Saturday, November 29, 2008

Mumbai Photography

The Boston Globe has "The Big Picture" site which is updated a few times a week with usually pretty spectacular photos from news stories and events from around the world. The photos from Mumbai are at:
http://www.boston.com/bigpicture/2008/11/mumbai_under_attack.html
Some are graphic, but it really gives an up close and personal look into the terrible events.

2 comments:

MysteryJ said...

It is Sunday afernoon here in Columbia and snow is lightly falling and littering the ground with its festive but wet snow. I am sitting down for first time this weekend not being distracted by a dozen things.

As I reviewed the photos of Mumbai many questions came rushing at me.
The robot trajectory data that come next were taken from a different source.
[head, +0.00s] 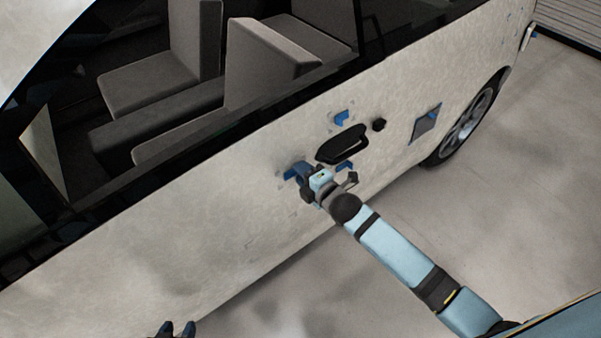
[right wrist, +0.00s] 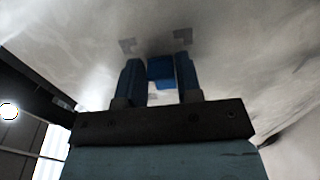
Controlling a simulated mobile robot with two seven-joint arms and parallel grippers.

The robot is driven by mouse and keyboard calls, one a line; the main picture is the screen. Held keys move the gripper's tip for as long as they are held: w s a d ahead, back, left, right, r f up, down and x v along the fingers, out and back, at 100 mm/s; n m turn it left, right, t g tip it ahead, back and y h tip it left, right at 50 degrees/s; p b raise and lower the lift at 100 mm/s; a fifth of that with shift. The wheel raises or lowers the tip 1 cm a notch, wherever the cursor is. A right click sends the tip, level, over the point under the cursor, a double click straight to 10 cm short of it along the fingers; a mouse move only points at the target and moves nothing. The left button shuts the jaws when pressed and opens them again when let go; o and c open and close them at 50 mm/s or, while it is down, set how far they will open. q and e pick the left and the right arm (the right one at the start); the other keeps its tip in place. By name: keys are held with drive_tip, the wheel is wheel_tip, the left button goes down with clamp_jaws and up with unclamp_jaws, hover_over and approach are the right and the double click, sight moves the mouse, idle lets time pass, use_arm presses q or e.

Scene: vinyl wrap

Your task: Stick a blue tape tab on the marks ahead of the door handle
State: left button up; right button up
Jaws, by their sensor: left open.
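The black door handle (head: 343,145) is on the pale, mottled car door (head: 200,215). My right gripper (head: 293,171) is at the door surface, left of and below the handle. In the right wrist view a blue tape tab (right wrist: 160,71) sits between its two fingers, which appear closed on its sides. Grey corner marks (right wrist: 127,45) show on the panel just beyond the fingertips; any marks behind the fingers are hidden. I cannot tell whether the tab touches the panel. My left gripper (head: 176,329) is open and empty at the bottom edge, only its fingertips showing.
Blue pieces are on the door above the handle (head: 341,118) and below it (head: 344,167). The floor (head: 430,210) beside the car is clear.

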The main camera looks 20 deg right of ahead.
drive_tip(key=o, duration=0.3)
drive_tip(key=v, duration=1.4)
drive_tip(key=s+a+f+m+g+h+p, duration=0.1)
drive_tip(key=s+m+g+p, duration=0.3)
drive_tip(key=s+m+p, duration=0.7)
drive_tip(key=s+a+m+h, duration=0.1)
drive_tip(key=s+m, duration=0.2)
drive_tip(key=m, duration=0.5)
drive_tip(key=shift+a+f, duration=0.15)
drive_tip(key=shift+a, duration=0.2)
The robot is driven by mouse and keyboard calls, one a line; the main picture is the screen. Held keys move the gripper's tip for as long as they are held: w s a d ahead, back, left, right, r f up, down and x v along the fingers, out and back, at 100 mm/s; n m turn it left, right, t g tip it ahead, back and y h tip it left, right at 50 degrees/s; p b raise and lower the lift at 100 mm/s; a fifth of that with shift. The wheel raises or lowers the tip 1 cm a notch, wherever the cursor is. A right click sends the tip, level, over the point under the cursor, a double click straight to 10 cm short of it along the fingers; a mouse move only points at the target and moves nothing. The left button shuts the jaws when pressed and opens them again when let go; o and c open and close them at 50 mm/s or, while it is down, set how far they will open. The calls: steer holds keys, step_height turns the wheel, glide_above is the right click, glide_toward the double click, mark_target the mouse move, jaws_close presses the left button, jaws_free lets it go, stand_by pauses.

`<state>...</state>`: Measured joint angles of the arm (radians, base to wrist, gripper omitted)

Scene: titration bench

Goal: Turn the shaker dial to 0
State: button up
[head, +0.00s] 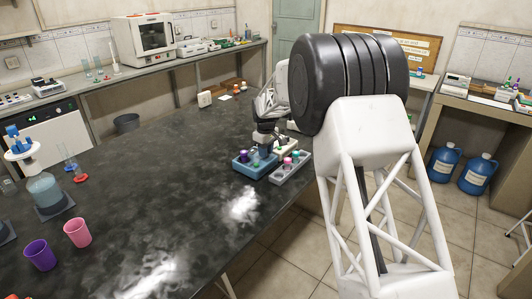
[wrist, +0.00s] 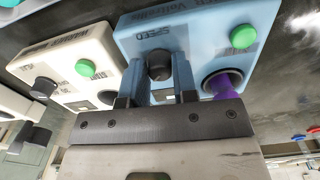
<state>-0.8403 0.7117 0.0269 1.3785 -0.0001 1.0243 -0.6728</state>
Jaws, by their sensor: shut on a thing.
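The blue shaker (wrist: 205,38) fills the upper middle of the wrist view, with its printed lettering upside down. Its black dial (wrist: 159,63) sits beside the word SPEED. My gripper (wrist: 158,72) is shut on this dial, one finger on each side of it. I cannot read any pointer mark or number scale on the dial. A green button (wrist: 243,36) and a round holder with a purple-capped tube (wrist: 228,83) are on the same top face. In the head view the blue shaker (head: 241,168) stands near the table's right edge, below my gripper (head: 264,140).
A whitish device (wrist: 75,55) with its own black knob (wrist: 43,88) and green button (wrist: 85,68) stands close beside the shaker. Purple (head: 40,255) and pink (head: 77,232) cups stand at the dark table's left. The table's middle is clear.

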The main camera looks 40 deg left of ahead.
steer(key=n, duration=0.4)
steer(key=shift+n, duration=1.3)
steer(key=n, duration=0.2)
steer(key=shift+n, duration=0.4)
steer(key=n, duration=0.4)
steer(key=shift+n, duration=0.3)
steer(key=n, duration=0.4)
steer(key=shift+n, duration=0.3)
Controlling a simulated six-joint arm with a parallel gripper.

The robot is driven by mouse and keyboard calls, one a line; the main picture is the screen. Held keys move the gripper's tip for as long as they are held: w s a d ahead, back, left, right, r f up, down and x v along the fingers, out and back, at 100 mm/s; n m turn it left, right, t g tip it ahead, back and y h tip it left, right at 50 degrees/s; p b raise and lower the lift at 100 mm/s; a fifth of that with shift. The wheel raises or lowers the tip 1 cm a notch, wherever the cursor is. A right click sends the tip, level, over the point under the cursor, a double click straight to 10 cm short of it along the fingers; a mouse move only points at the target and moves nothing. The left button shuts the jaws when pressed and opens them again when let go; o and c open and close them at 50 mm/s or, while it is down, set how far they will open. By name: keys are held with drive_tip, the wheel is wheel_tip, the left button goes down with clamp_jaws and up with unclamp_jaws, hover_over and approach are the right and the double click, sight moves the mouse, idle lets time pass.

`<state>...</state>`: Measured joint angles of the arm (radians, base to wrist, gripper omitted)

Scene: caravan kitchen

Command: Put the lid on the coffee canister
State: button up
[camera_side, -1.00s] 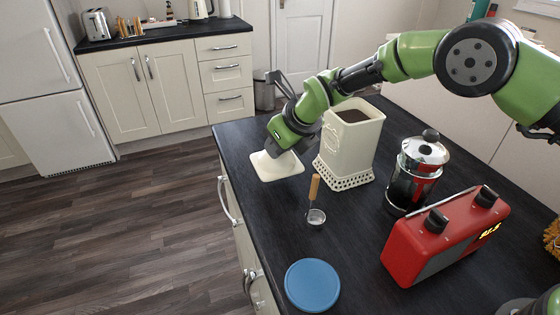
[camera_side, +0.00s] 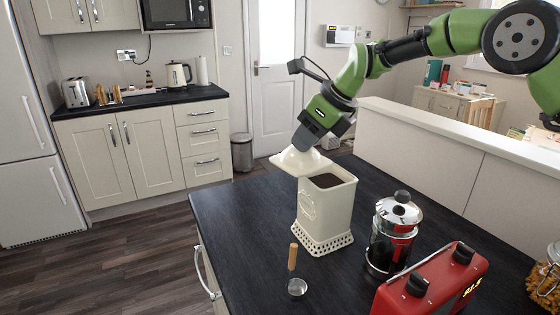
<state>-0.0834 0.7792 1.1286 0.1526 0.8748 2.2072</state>
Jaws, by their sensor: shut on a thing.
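The cream coffee canister (camera_side: 322,212) stands upright on the dark worktop, open at the top with dark coffee inside. Its foot has a lattice band. My gripper (camera_side: 306,142) is shut on the cream square lid (camera_side: 299,162) and points down and to the left. The lid is in the air by the upper left of the canister's mouth and looks tilted. In the picture it overlaps the back left rim; I cannot tell if they touch. My gripper hides the lid's knob.
A scoop with a wooden handle (camera_side: 293,258) lies in front of the canister. A French press (camera_side: 394,232) stands close on the right, with a red radio (camera_side: 433,284) before it. A pasta jar (camera_side: 546,275) is at the right edge. The worktop (camera_side: 232,229) left of the canister is clear.

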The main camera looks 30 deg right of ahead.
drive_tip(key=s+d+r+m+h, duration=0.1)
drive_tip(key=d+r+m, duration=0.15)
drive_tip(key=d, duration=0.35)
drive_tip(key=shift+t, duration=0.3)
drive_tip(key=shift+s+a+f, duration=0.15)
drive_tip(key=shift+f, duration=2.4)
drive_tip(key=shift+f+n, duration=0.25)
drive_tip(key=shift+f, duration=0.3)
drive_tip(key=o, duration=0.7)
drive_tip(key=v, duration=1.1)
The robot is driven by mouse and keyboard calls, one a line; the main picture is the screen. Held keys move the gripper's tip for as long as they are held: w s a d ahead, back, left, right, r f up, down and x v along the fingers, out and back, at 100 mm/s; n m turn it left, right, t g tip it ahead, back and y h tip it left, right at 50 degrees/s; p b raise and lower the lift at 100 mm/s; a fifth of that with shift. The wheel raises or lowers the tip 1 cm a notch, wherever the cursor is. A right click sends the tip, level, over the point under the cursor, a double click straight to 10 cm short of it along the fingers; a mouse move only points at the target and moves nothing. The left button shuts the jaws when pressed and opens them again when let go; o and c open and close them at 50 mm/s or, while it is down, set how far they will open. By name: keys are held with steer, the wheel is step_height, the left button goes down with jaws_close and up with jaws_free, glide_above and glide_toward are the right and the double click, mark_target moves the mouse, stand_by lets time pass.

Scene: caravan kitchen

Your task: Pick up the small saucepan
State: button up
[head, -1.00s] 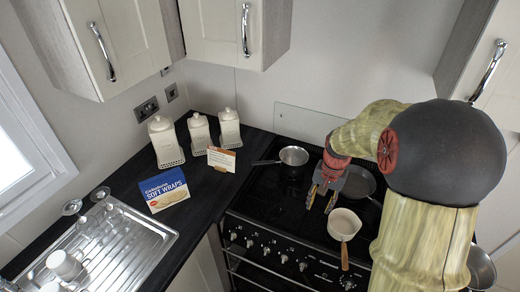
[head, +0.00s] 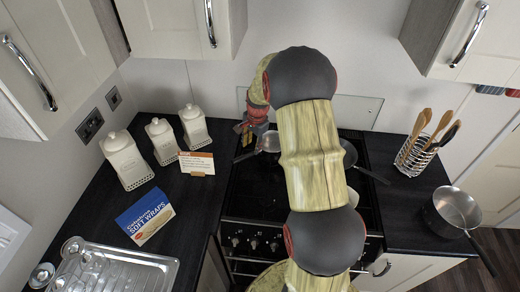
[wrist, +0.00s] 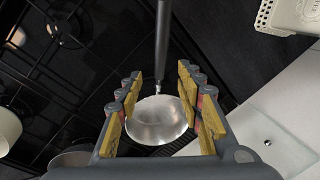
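A small steel saucepan (head: 269,142) with a dark handle (head: 245,156) stands on the back left of the black hob, partly hidden behind my arm. In the wrist view its shiny bowl (wrist: 158,122) lies beyond my finger pads, and its handle (wrist: 162,40) runs up between the fingers. My gripper (wrist: 160,76) is open, with one finger on each side of the handle line; I see no contact. In the head view my gripper (head: 245,130) is over the handle side of this saucepan, its fingers small and partly hidden.
A cream pan (head: 349,226) and a dark frying pan (head: 349,154) are on the hob, partly behind my arm. White canisters (head: 194,126), a card (head: 197,163) and a wraps box (head: 145,218) stand left. A utensil holder (head: 414,158) and larger saucepan (head: 453,210) are right.

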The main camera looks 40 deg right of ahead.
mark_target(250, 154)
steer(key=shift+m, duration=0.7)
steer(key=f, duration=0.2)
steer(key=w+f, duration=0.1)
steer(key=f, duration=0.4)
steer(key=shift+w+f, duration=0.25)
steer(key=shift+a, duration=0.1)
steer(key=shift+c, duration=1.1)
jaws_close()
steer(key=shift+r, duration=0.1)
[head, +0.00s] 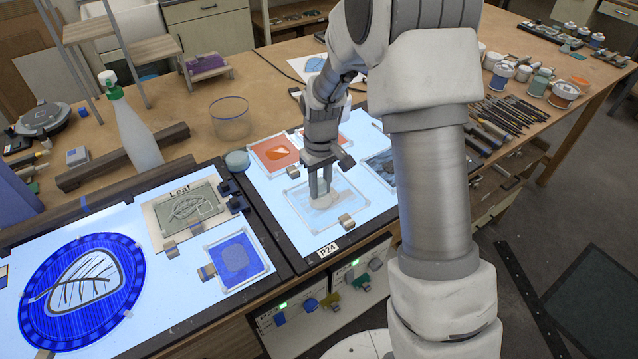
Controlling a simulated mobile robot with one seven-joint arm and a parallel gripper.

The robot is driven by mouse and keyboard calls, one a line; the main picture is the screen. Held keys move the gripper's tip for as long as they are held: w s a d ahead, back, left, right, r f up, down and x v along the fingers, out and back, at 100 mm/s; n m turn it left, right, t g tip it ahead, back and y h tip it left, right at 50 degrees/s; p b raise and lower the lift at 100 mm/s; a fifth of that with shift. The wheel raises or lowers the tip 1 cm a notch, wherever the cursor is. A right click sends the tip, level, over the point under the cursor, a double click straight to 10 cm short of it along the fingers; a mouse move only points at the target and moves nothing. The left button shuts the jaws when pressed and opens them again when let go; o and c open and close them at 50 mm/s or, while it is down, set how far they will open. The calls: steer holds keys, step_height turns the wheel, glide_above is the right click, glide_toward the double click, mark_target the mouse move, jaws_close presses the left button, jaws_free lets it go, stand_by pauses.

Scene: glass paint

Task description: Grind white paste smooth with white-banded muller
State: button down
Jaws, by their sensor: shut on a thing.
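My gripper (318,186) points down over the right light panel (268,205) and is shut on the muller (322,200), a pale, rounded piece. Its band is hidden or too small to make out. The muller's foot sits on a clear glass slab (352,193) with a clipped edge. A whitish, faint patch around the foot looks like paste, but its texture is too small to judge.
Two slabs with orange paint (275,154) lie just behind. A grey slab (382,165) is to the right, partly behind my arm. A blue glass disc (45,300) lies on the left panel.

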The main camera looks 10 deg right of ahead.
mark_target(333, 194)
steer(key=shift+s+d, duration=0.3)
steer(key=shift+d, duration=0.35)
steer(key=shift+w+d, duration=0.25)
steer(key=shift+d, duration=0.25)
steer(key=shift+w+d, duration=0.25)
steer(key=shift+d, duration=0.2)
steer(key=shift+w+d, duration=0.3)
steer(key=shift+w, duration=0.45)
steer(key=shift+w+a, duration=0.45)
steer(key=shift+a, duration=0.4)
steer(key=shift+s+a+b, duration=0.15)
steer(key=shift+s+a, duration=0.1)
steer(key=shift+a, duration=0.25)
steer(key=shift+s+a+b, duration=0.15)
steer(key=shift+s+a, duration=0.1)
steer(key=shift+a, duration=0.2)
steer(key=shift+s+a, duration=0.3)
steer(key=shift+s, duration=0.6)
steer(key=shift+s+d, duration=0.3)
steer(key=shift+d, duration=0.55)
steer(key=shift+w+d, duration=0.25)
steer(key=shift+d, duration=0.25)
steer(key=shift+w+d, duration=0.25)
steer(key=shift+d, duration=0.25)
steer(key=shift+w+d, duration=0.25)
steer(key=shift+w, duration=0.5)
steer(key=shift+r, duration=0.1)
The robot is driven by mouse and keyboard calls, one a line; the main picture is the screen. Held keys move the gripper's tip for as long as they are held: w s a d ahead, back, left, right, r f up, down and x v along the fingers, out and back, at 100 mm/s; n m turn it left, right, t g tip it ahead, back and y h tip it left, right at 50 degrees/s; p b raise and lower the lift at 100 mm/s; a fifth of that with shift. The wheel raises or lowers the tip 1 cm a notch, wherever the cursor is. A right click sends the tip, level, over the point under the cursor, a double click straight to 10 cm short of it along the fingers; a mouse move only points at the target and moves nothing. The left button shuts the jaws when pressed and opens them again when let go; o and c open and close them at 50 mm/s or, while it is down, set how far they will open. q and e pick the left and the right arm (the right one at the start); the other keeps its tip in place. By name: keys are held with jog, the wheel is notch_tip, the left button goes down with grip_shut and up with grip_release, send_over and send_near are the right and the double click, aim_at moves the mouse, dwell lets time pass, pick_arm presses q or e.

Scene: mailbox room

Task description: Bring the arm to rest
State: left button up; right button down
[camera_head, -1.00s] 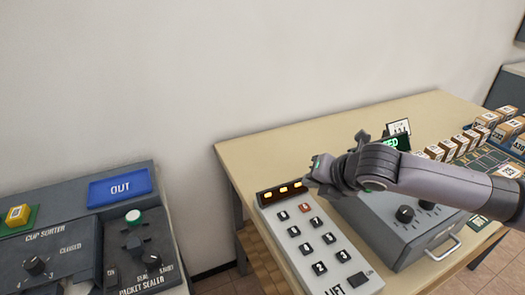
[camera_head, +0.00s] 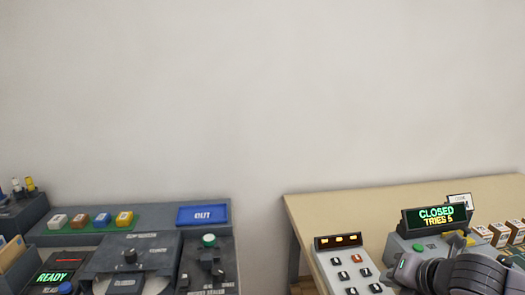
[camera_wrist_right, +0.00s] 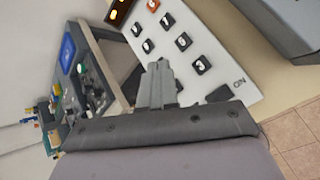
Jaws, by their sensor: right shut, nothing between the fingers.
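My right arm (camera_head: 465,275) comes in at the bottom right corner of the head view, its dark grey links bent in front of the grey console. Its gripper (camera_head: 404,268) is beside the right edge of the white keypad panel. In the right wrist view the gripper (camera_wrist_right: 158,72) has its fingers together with nothing between them. The keypad panel (camera_head: 340,262), with several black buttons and one orange one, lies beyond the fingers, and it shows in the wrist view too (camera_wrist_right: 212,62). My left gripper is not in view.
A wooden table (camera_head: 318,211) carries the keypad, a display reading CLOSED, TRIES 5 (camera_head: 436,217) and several small boxes (camera_head: 500,235). At left stands a dark bench with a blue OUT tray (camera_head: 203,214), coloured blocks and a READY display (camera_head: 52,277). A gap separates bench and table.

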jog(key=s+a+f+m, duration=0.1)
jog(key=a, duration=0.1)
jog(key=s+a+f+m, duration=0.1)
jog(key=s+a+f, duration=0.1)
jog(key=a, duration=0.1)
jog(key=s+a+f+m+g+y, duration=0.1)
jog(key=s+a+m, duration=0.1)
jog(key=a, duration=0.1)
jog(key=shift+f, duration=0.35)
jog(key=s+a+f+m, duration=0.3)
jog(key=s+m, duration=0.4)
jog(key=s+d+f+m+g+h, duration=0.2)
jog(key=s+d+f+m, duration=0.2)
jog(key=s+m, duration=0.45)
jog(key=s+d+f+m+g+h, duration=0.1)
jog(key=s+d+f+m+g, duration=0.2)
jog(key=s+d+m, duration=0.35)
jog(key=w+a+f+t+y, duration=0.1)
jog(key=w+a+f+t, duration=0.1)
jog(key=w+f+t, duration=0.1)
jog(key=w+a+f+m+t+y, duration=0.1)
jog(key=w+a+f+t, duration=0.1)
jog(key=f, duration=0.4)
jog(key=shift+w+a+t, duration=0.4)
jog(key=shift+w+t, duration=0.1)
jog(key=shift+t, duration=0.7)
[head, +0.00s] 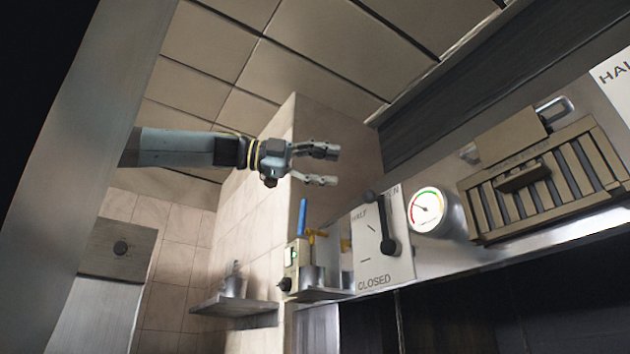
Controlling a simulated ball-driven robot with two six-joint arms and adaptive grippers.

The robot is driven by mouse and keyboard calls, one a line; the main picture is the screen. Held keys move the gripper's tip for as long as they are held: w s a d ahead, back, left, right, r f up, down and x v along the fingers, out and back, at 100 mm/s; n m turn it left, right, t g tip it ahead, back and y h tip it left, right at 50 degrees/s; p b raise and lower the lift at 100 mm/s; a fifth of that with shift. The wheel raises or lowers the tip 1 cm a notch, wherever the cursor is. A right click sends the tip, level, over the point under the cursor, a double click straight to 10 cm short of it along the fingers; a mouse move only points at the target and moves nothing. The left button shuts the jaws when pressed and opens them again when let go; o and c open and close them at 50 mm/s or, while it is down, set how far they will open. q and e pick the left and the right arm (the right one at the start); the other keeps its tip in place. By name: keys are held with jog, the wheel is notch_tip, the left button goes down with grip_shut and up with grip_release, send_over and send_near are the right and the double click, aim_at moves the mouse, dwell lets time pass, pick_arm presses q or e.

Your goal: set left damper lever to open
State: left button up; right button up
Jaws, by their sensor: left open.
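The left damper lever (380,222) is black, on a white plate (396,273) marked HALF at upper left, CLOSED at the bottom, and a label ending in N at upper right. One round end of the lever lies low on the plate's right side. The other end points up and slightly left, between HALF and the N, covering part of that upper label. My left gripper (328,166) is open and empty, up and left of the lever and apart from it. Its fingers point right. My right gripper is out of view.
A round gauge (427,209) and a slatted vent (545,180) sit right of the plate. A second white plate (617,80) is cut off at upper right. A holder with a blue-handled tool (303,217) stands left of the lever. A shelf (235,307) is lower left.

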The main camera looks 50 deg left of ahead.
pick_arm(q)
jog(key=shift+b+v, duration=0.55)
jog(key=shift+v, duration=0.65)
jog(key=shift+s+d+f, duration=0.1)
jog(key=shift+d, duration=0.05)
Why have I not been more drawn to this? Intellectually it saddens me, however it does not have the same impact as the disasters and attacks that have occurred on US soil. Could I have been too distracted. I don't think so something of this magnitude probably should shake whatever "distractions" one has.

It seems to me that the connections or lack of connections that people have with human misery may be artificial. I don't know if this a moral issue, values issues, tribalistic, evoluntionary, religious or what. Why would a person be more concerned about the health and well being about another person who happens to have been born inside one border than a person who was born outside that border.

An example I always think about is the coverage of Hurricane season. This may simply be another thing we can blame on the media, but probably not. Hurricanes never concern those of us outside of thier path unless it it about to strike land somewhere in the US. We get in a tizzy if one just approaches key west and causes some property damage. However, we seemed to have ignored the devastation that had just occurred to Cuba or the Cayman Islands etc.

This touches one something Jacob and I were talking about recently. We were doing our bedtime prayers and going over the many things we were thankful for. We were thankful for being born in America and what that entails and what responsibilies that brings. I have often wondered what my life would have been liked if God had dropped me down in the middle of any other country other than the US.

As I mentioned the news coverage of this story never really knocked be back the way these photos have. What is it the power of photography to connect a story in a much stronger manner than video.

I have to go for now. But would be happy to discuss with anyone.

eric said...

I totally agree with you. I don't know if the coverage hasn't been all that good, or if we are just less inclined to pay attention when its another "far away" country. It just seems (sadly so) that it doesn't effect us as much as would the same type of incident here in the US.

For me, the photography really makes it more real than the video we see on tv. I don't know if its my photographer perspective or if we are just used to seeing so much violence on the tv and less so in photography and still images.

In any case, the whole situation is pretty horrible.